As well as suggesting to create an account after customers have checked out, you could send them an invitation via email to create an account.
5. Give your customers the support they want
Customer support is extremely important when you provide a product or service. Customer support is not just about solving customers’ issues; it’s about going above and beyond to help the customer and get them to purchase and return to your store.
Here are some top tips to provide excellent customer service:
- Ensure your customers can easily contact you. No one likes to struggle to contact a company. Find out which support channels are best for your customers, and use them. These channels could include email, calling or Facebook Messenger.
- Create a thorough FAQ page. Many customers like to self-serve and work things out on their own. Having an informative and easy to read FAQ section on your website will help with this.
- Customers love to feel part of your brand. Find ways to give back to your customers. Including gifts in orders and doing social media shoutouts can make your customers feel welcomed and wanted. There’s nothing better than turning your great customers into brand advocates.
Retain more of your customers
Your customers are one of your greatest assets in your business.
It’s a no brainer that higher customer retention rates will increase your revenue. You’ll be able to watch your profits soar.

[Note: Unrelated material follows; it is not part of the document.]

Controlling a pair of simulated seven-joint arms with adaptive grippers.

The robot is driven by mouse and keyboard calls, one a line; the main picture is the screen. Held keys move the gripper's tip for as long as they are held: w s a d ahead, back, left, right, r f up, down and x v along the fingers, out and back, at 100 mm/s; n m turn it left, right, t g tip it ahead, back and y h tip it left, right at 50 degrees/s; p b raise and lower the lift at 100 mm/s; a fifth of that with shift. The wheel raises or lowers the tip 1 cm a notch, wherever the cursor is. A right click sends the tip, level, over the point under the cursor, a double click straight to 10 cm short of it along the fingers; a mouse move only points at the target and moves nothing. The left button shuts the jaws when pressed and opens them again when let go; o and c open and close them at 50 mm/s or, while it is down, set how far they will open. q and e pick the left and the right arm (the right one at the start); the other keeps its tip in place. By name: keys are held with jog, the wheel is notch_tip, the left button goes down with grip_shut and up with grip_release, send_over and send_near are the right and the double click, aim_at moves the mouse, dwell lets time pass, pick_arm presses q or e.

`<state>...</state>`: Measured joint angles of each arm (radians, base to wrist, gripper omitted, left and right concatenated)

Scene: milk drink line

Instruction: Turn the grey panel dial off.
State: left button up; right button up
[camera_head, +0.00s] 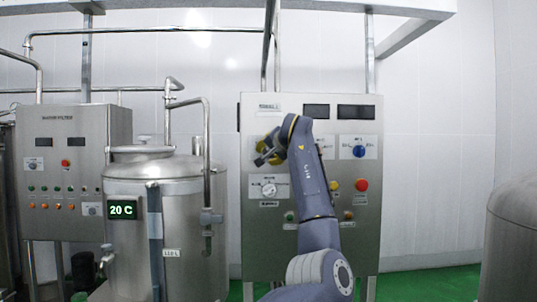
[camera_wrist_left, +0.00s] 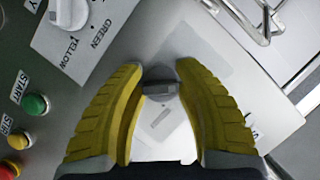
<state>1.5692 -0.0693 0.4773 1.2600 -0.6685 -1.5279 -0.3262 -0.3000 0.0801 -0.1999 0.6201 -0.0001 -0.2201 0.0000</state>
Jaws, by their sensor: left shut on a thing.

Let’s quickly recap on the customer retention strategies we suggested:
- Make the most of your ‘thank you’ page after a customer has checked out. It’s the first time they’ll really get to see what you brand is about
- Create great rewards and loyalty programs that your customers will want to be part of
- Send your customers fantastic retention emails. Give them gifts and discounts to keep them returning
- Try to get your customers to create accounts on your store
- Give your customers excellent customer service
Customer retention is all about creating a fantastic shopping experience that they’ll want to return to. When you make a positive impression with a customer, they’re more likely to return to your store and purchase again.